Recorded robot episodes
==============================

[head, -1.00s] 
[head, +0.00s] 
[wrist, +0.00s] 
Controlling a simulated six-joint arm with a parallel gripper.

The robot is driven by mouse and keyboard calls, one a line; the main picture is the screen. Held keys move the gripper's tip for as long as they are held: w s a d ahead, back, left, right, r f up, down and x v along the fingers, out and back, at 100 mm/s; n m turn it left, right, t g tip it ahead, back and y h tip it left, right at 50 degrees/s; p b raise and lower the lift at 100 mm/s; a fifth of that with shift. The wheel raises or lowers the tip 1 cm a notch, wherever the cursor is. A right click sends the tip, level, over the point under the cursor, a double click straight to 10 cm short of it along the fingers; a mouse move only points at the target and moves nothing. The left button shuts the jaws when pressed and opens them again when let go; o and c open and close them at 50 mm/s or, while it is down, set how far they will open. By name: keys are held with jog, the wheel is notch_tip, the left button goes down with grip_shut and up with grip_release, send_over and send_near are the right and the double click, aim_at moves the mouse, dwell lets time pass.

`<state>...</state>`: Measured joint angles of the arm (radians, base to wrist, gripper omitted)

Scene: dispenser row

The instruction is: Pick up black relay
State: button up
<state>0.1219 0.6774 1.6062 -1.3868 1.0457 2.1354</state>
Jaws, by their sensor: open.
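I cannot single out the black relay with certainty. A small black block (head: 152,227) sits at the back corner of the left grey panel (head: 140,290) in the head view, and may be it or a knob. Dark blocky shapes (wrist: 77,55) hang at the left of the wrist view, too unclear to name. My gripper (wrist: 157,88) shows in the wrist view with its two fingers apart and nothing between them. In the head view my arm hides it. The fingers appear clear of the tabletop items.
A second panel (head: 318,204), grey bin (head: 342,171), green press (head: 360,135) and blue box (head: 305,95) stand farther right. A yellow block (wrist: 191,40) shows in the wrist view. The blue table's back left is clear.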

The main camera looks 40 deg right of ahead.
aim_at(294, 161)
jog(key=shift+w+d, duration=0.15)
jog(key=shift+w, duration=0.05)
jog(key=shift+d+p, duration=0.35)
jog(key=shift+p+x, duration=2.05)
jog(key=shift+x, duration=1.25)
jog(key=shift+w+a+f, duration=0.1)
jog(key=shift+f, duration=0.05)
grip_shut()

==============================

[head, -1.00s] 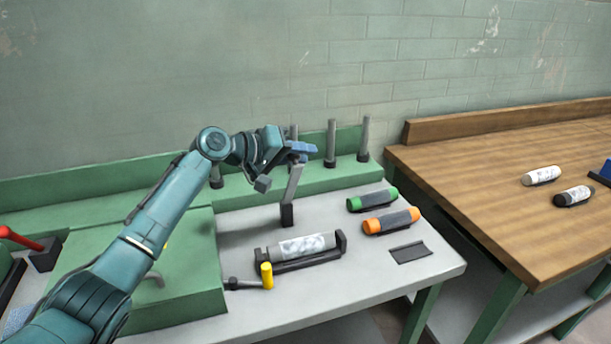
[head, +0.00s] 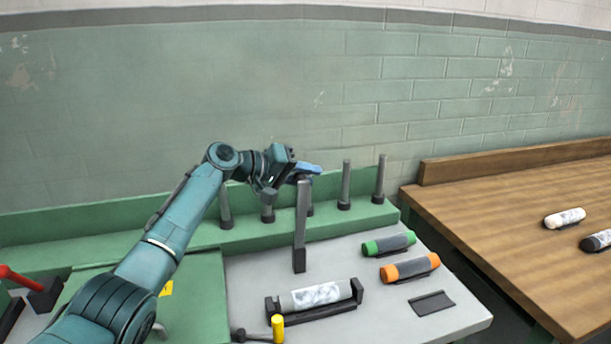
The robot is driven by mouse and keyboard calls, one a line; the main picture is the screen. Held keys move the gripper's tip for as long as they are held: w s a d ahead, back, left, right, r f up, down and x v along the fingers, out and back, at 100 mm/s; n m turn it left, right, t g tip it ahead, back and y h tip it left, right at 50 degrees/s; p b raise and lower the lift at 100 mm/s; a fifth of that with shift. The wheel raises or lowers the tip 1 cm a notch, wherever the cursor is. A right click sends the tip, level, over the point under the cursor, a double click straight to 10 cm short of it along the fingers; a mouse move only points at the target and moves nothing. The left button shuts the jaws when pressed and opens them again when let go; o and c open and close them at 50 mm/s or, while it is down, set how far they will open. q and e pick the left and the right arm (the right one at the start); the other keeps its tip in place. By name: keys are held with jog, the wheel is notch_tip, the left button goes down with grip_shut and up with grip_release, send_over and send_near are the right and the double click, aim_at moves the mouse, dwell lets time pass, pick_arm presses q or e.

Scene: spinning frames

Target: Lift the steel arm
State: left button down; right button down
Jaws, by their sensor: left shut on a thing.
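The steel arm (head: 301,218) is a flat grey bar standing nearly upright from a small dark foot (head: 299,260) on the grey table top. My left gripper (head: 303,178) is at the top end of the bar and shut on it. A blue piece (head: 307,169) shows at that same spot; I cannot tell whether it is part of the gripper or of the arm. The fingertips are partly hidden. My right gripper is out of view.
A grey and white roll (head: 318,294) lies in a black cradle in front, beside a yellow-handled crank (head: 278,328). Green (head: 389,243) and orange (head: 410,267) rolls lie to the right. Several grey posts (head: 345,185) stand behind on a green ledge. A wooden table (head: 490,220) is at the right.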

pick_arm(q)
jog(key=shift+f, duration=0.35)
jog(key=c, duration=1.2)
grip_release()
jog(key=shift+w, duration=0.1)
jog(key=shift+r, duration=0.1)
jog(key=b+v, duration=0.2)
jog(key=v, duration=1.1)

==============================

Read the entries and show each line that mentions "joint".

Controlling a simulated six-joint arm with a parallel gripper.
`<state>...</state>`: Measured joint angles of the arm (radians, base to wrist, gripper omitted)

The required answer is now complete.